The single most frequently asked question to a stock market professional is “where do you think the markets are headed?”. A seemingly more pertinent question asked by clients is “shouldn’t we wait for xyz event (election, rate hike, missile launch, etc) for a better entry point?” Our own experience as market participants have made us believe that it is increasingly impossible to predict market movements, especially in the short run given the rise and rise of algos, HFTs, ETFs, etc. This piece in the FT gives some facts and nuggets to drive home the point.
“Philippe Jabre was the quintessential swashbuckling trader, slicing his way through markets first at GLG Partners and then an eponymous hedge fund he founded in 2007 — at the time one of the industry’s biggest-ever launches. But in December he fell on his sword, closing Jabre Capital after racking up huge losses. The fault, he said, was machines.”
“…the volatility in financial markets in December, when US equities suffered their biggest monthly decline since the financial crisis, despite little fundamental economic news”. 
“Even hedge fund veterans admit the game has changed. “These ‘algos’ have taken all the rhythm out of the market, and have become extremely confusing to me,” Stanley Druckenmiller, a famed investor and hedge fund manager, recently told an industry TV station.”
“JPMorgan estimates that only about 10 per cent of US equity trading is now done by traditional investors.
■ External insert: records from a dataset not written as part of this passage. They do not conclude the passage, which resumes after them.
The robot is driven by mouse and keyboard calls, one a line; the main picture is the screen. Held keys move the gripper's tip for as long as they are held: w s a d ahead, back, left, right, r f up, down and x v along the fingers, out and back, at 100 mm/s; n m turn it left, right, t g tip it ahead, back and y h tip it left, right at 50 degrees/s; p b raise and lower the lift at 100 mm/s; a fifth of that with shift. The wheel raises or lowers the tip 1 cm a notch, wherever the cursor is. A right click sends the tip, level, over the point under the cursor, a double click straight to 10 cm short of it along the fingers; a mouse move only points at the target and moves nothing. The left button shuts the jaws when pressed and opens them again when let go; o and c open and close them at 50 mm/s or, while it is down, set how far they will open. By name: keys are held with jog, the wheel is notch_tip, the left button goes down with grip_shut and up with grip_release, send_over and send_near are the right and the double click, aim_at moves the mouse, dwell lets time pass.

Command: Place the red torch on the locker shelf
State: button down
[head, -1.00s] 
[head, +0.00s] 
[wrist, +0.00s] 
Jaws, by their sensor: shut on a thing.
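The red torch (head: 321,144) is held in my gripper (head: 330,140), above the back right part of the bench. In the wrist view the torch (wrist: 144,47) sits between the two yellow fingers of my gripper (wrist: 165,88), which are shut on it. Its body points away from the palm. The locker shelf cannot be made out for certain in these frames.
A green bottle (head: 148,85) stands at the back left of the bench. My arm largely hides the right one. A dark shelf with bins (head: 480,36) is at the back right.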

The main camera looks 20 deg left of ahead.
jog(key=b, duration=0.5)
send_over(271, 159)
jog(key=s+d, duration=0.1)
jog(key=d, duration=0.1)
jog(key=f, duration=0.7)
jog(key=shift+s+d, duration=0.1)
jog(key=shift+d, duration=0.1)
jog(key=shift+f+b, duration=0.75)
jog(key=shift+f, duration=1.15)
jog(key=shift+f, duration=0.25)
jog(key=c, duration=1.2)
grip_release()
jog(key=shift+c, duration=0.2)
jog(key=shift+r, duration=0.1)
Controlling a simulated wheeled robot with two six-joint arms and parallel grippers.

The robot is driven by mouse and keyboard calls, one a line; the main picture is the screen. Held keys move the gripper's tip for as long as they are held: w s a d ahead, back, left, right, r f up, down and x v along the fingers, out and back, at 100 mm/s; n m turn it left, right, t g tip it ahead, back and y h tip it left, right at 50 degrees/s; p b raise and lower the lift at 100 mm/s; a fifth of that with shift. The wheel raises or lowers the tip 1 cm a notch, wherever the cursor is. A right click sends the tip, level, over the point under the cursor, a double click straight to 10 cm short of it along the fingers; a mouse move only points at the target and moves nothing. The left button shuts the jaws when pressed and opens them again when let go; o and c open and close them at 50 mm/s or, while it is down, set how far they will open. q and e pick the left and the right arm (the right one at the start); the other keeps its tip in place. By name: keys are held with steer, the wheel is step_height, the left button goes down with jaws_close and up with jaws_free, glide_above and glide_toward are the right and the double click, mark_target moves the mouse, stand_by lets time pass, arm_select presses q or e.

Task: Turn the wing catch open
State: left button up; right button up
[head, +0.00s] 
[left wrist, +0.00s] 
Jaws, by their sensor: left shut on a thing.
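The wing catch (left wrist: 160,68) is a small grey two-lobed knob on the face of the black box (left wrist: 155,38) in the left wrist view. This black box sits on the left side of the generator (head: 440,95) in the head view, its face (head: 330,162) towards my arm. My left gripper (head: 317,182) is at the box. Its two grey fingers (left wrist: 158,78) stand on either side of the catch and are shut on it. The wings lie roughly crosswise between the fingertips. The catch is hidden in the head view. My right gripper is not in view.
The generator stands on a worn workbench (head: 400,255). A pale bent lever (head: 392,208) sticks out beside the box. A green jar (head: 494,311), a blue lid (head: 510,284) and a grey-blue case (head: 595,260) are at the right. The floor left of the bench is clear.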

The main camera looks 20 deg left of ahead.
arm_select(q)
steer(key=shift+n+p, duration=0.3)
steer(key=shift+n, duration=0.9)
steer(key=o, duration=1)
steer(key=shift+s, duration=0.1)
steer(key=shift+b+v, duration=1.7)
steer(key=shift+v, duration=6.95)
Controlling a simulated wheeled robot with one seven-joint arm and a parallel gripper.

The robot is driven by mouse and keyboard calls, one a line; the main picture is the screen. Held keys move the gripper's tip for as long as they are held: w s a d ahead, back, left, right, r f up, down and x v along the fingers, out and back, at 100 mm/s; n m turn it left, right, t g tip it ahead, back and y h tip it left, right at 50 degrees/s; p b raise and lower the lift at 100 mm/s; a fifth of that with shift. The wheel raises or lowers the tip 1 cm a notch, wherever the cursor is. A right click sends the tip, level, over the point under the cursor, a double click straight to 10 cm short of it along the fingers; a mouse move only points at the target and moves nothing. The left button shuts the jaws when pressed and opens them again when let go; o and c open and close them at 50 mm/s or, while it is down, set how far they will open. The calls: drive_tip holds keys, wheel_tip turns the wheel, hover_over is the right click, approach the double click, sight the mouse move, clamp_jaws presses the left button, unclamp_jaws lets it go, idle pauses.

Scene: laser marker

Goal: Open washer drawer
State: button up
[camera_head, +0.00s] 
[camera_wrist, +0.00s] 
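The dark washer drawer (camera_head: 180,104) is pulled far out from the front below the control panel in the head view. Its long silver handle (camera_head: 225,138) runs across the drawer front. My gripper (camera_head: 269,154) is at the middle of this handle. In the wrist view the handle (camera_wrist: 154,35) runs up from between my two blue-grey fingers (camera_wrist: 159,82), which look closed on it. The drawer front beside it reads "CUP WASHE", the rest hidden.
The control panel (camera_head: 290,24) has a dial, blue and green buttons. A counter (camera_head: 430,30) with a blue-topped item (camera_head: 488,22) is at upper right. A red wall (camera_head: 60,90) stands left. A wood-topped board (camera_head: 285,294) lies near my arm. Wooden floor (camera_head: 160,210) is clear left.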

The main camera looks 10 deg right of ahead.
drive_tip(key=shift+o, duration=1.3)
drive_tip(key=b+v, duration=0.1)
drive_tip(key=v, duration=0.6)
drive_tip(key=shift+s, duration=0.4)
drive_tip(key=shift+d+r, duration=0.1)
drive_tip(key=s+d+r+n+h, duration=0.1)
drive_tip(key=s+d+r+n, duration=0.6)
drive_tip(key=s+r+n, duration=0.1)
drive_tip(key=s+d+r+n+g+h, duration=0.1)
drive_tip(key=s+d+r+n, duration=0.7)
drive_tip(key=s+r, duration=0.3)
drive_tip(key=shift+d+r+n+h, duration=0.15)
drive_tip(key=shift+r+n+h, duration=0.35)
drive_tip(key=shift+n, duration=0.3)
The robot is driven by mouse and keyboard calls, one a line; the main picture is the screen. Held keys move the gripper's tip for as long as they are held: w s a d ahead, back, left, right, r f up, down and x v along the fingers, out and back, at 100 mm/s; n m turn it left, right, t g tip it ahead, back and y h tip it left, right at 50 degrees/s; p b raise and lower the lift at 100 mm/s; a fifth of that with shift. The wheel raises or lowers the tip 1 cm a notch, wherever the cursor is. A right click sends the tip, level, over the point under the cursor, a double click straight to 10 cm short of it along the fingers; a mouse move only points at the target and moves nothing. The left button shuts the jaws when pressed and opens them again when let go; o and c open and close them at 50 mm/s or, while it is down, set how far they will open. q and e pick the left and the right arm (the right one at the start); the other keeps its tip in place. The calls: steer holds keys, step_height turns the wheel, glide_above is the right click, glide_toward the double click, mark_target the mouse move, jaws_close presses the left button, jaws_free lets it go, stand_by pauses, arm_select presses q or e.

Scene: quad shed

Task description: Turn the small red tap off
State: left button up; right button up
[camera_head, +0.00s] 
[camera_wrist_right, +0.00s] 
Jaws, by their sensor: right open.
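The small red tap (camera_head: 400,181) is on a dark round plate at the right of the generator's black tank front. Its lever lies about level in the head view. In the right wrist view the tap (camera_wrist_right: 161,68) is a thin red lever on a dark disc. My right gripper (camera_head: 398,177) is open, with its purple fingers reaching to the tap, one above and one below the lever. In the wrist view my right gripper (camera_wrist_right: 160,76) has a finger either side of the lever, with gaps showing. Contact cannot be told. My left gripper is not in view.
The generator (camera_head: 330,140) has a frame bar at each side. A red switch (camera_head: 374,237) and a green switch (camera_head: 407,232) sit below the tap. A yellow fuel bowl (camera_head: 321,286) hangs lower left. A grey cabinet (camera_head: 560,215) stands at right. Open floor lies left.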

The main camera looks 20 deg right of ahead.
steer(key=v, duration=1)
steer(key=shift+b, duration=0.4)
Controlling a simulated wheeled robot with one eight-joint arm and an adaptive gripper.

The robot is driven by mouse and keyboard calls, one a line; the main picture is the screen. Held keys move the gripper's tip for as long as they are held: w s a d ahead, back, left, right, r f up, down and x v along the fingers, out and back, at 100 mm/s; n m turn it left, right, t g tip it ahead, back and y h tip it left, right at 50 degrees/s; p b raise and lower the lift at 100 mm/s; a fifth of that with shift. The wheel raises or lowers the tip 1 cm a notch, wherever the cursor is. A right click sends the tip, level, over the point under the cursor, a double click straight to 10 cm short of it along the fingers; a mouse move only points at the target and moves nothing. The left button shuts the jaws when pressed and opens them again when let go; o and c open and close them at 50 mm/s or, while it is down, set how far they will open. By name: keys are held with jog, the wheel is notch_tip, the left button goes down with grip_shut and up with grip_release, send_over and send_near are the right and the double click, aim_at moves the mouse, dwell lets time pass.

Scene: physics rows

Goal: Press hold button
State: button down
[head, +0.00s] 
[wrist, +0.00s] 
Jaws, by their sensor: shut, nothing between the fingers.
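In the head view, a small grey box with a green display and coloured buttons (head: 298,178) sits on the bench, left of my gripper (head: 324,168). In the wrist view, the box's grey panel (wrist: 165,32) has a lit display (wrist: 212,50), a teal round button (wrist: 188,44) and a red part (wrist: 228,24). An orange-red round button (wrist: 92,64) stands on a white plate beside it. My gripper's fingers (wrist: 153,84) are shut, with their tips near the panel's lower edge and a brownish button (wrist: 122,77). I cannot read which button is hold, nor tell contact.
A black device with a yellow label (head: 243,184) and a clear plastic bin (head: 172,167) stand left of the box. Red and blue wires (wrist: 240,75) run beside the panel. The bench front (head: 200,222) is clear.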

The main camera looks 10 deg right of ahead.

Other markets remain more human, yet are slowly but surely being transformed.”
But not everybody has a problem with the machines “But markets have always been tempestuous, and machines make a convenient, faceless bogeyman for fund managers who stumble. Meanwhile, quants point out that they are still only small players compared with the vastness of global markets. “It’s insane,” says Clifford Asness, the founder of AQR Capital Management. “People are missing the forest for the trees. That we trade electronically doesn’t change things, we just deliver the same thing more efficiently . . . It’s just used by pundits and fund managers as an excuse.” 
However, strong views are forming in Wall Street that SEC should have more control over the algo trades – “Leon Cooperman, the founder of Omega Advisors, has argued that the US Securities and Exchange Commission should investigate and tame the new “wild, wild west environment in the stock market” caused by these volatility-sensitive strategies. 
“I think your next guest ought to be somebody from the SEC to explain why they have sat back calmly, quietly, without saying anything and allowing these algorithmic, trend-following models to wreak havoc with what has, up to now, been the best capital market in the world,” he told CNBC in December.”
“We just have to accept that financial markets are nearly fully automated,” he says, “and try to make sure that things don’t get so technologically complex and inter-connected that it’s dangerous to the financial system.”